-- start of DATA LINES --

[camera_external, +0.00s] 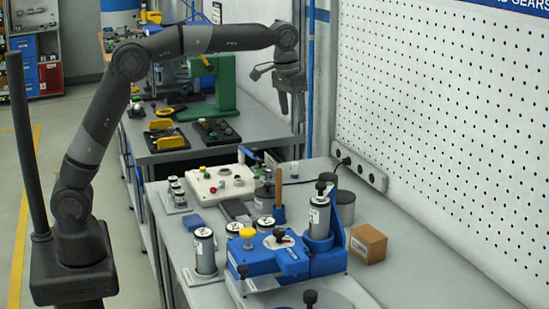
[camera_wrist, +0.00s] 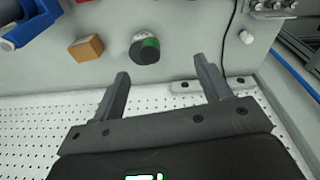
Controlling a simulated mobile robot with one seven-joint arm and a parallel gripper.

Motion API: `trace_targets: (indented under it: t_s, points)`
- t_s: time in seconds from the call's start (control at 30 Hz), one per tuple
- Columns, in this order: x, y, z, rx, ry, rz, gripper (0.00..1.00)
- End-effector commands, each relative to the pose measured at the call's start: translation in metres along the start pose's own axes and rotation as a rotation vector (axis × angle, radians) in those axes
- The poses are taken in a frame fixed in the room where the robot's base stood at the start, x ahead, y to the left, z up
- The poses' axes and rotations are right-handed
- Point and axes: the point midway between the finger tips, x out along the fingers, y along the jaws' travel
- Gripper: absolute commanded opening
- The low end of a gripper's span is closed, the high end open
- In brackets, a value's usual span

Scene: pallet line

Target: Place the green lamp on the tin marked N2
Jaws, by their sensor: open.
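In the wrist view a dark round thing with a green patch (camera_wrist: 145,48) stands on the bench beyond my fingertips; I cannot tell whether the green is the lamp.
A blue fixture (camera_external: 255,262) with a yellow knob and an upright silver cylinder (camera_external: 319,218) fill the bench middle. A brown box (camera_external: 368,244) stands right of them. A power strip (camera_external: 360,169) lies along the pegboard wall (camera_external: 440,120). Bench at the right is clear.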

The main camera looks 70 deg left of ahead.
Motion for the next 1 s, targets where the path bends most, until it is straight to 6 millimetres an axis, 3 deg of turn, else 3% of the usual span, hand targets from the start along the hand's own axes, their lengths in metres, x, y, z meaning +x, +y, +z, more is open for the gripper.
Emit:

-- end of DATA LINES --

## REQUEST:
Transcribe the material exactly, leaving every picture out.

## RESULT:
[camera_external, +0.00s] 
[camera_wrist, +0.00s] 
Controlling a simulated mobile robot with one seven-joint arm and a parallel gripper.

Motion API: `trace_targets: (indented under it: t_s, points)`
- t_s: time in seconds from the call's start (control at 30 Hz), one per tuple
- Columns, in this order: x, y, z, rx, ry, rz, gripper (0.00..1.00)
- End-effector commands, each relative to the pose measured at the call's start: translation in metres along the start pose's own axes and rotation as a rotation vector (axis × angle, radians) in those axes
- The poses are taken in a frame fixed in the room where the robot's base stood at the start, x ahead, y to the left, z up
- The poses' axes and rotations are right-handed
- Point and axes: the point midway between the finger tips, x out along the fingers, y along the jaws' travel
- Gripper: absolute commanded opening
- The low end of a gripper's span is closed, the high end open
- In brackets, a value's usual span

Scene: pallet line

Target: Place the green lamp on the tin marked N2
Jaws, by their sensor: open.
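In the wrist view a dark round thing with a green patch (camera_wrist: 145,48) stands on the bench beyond my fingertips; I cannot tell whether the green is the lamp.
A blue fixture (camera_external: 255,262) with a yellow knob and an upright silver cylinder (camera_external: 319,218) fill the bench middle. A brown box (camera_external: 368,244) stands right of them. A power strip (camera_external: 360,169) lies along the pegboard wall (camera_external: 440,120). Bench at the right is clear.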

The main camera looks 70 deg left of ahead.
Motion for the next 1 s, targets where the path bends most, until it is straight to 6 millimetres an axis, 3 deg of turn, else 3% of the usual span, hand targets from the start along the hand's own axes, their lengths in metres, x, y, z meaning +x, +y, +z, more is open for the gripper.
Emit:

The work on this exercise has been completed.